- _Information shown_:
──────────────────────────────

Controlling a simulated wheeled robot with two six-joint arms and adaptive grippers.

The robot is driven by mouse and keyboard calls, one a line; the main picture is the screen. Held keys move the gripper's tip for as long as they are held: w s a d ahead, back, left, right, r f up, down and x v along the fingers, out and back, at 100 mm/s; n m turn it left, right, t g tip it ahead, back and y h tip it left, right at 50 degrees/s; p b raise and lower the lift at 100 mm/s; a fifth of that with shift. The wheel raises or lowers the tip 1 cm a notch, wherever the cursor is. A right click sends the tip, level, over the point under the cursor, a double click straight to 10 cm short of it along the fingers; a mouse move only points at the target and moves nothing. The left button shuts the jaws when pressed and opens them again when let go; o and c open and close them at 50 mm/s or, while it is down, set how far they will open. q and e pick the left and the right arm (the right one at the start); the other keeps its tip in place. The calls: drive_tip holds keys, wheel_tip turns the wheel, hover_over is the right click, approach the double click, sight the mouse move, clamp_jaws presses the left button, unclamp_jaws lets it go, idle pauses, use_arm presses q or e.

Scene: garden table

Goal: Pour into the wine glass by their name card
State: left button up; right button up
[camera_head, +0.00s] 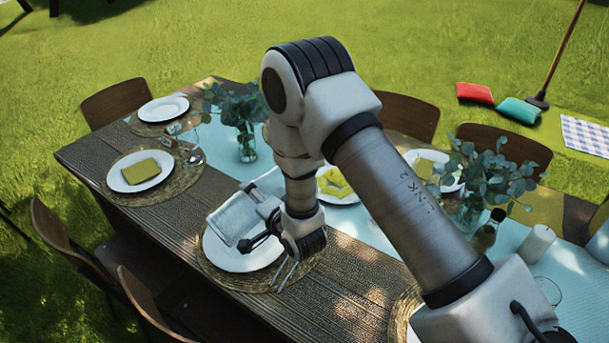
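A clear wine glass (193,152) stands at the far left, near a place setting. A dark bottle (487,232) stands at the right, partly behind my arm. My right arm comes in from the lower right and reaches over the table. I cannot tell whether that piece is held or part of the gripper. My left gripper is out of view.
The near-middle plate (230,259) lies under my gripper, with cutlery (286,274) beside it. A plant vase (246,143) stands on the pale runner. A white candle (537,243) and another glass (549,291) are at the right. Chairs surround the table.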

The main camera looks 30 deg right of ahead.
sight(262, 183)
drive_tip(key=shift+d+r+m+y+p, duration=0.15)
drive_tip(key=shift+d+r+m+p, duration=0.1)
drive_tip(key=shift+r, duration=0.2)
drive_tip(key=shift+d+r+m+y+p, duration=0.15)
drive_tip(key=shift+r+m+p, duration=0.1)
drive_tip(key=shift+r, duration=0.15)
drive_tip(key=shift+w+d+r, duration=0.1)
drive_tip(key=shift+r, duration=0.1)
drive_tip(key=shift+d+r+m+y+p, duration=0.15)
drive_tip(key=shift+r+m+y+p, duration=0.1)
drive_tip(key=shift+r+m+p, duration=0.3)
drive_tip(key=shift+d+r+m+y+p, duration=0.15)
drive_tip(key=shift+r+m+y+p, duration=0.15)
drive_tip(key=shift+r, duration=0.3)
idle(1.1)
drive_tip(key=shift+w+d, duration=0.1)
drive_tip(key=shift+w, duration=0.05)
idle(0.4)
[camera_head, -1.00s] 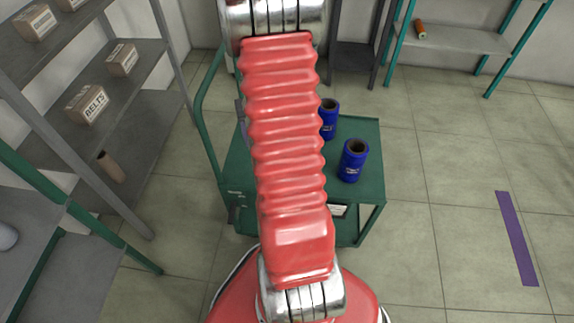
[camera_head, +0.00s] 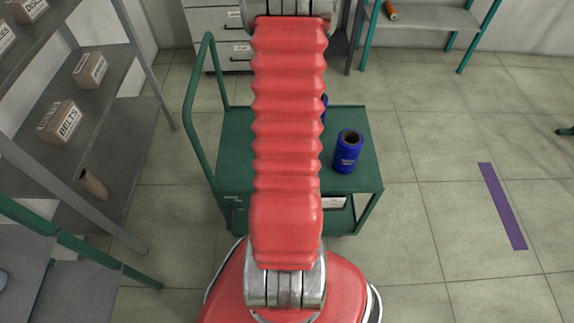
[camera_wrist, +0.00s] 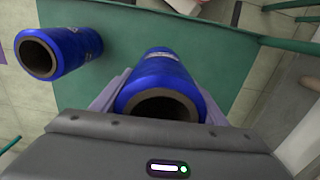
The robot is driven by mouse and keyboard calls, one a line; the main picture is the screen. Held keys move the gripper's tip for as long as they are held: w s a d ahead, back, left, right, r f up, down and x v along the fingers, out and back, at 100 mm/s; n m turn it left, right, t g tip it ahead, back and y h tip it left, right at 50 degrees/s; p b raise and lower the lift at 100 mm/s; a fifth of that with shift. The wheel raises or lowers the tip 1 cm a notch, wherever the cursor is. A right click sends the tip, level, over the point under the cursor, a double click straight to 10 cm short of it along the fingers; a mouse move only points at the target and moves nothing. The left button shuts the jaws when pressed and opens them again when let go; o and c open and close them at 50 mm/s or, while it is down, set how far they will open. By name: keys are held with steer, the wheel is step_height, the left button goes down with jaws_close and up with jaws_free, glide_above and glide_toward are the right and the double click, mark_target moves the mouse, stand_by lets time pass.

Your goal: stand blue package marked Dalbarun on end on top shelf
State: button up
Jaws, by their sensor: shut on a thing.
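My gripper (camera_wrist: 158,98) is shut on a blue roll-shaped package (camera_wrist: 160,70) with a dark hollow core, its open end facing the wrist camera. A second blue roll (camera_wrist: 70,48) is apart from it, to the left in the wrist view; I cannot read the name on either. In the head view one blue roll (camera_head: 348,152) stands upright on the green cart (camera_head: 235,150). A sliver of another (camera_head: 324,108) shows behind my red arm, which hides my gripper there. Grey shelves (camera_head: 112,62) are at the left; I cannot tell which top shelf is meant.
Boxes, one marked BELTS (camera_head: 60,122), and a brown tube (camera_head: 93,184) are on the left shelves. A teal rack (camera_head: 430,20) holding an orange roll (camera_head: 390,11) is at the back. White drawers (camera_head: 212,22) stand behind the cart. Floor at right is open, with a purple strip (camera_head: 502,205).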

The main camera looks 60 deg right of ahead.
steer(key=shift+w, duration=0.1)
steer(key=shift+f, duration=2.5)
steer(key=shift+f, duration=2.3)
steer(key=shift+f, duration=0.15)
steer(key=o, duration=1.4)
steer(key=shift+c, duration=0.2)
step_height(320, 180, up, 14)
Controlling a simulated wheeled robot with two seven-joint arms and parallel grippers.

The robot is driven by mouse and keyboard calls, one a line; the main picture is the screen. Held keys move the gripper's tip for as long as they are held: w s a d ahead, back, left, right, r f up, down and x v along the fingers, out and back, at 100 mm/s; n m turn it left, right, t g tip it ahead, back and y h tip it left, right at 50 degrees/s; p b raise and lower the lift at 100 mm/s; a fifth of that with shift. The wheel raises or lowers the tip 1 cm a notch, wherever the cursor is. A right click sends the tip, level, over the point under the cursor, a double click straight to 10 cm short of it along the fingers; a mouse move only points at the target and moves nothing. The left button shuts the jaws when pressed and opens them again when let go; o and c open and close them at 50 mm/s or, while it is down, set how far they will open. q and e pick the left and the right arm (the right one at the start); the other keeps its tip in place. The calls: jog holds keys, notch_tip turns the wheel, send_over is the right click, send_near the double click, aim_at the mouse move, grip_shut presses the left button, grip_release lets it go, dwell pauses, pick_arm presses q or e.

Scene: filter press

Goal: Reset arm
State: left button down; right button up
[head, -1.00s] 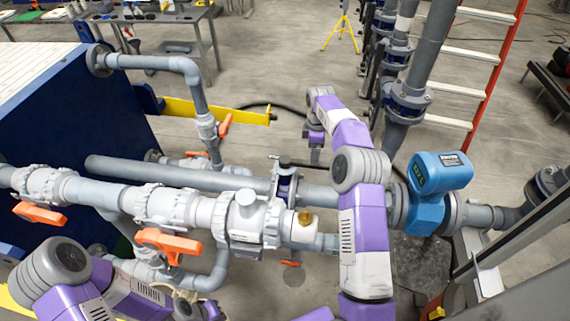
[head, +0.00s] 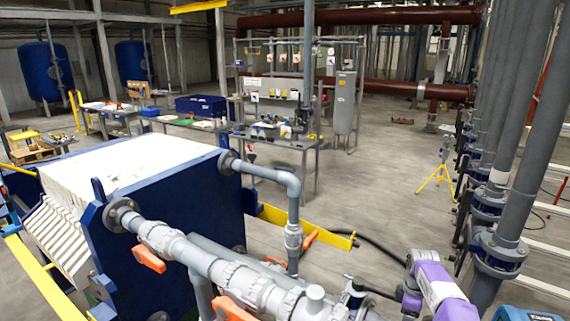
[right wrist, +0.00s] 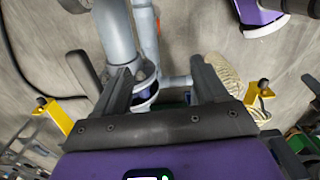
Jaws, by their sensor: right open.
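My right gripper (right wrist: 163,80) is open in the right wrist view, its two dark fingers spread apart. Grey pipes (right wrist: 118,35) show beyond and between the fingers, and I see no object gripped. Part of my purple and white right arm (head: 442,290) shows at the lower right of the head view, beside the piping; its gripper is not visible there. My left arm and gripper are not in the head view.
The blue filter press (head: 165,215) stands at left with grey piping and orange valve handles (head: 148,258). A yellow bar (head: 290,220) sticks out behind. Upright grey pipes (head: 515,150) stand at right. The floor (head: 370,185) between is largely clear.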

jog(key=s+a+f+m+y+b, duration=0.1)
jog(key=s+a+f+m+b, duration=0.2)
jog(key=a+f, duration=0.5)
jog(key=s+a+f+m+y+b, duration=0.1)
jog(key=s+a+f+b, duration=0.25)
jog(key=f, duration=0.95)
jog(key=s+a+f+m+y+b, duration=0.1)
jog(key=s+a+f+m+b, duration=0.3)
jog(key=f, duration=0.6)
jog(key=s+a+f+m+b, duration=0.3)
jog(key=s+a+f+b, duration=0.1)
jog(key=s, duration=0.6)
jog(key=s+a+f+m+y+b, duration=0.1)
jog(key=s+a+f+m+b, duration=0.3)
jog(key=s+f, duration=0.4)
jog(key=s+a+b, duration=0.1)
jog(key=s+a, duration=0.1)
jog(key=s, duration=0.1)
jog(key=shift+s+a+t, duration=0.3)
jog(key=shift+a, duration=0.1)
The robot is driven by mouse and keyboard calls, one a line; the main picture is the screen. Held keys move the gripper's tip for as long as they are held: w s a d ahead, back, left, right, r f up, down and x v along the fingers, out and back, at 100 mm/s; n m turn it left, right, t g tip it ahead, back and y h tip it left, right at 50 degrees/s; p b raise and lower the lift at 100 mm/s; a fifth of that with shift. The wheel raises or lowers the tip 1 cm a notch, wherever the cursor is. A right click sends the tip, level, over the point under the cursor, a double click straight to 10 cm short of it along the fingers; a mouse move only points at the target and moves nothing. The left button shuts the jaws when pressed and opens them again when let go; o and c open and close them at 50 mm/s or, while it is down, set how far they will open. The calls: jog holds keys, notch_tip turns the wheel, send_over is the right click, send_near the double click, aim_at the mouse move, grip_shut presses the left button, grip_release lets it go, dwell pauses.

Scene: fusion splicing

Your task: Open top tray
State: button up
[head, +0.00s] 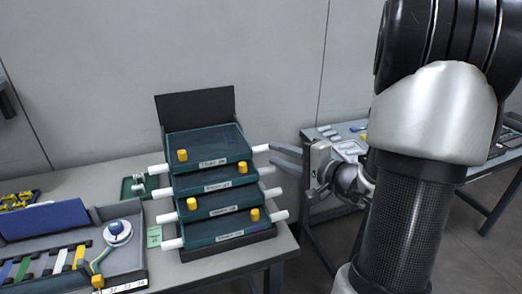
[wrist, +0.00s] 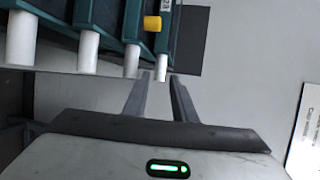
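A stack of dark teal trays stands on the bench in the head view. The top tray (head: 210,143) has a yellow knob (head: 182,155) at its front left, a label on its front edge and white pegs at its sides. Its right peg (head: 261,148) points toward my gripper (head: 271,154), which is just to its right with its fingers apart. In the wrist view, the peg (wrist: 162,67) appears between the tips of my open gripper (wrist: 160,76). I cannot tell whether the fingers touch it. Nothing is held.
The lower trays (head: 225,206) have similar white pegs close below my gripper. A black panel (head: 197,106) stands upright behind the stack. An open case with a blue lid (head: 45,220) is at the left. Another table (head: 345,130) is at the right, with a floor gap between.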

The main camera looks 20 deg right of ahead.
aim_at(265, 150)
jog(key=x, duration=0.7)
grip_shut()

──────────────────────────────

- _Exercise brief_:
Which lines contain the word "wheeled"? Copy each of them.

- _Reply_:
Controlling a simulated wheeled robot with two six-joint arms and adaptive grippers.
Controlling a simulated wheeled robot with two seven-joint arms and parallel grippers.

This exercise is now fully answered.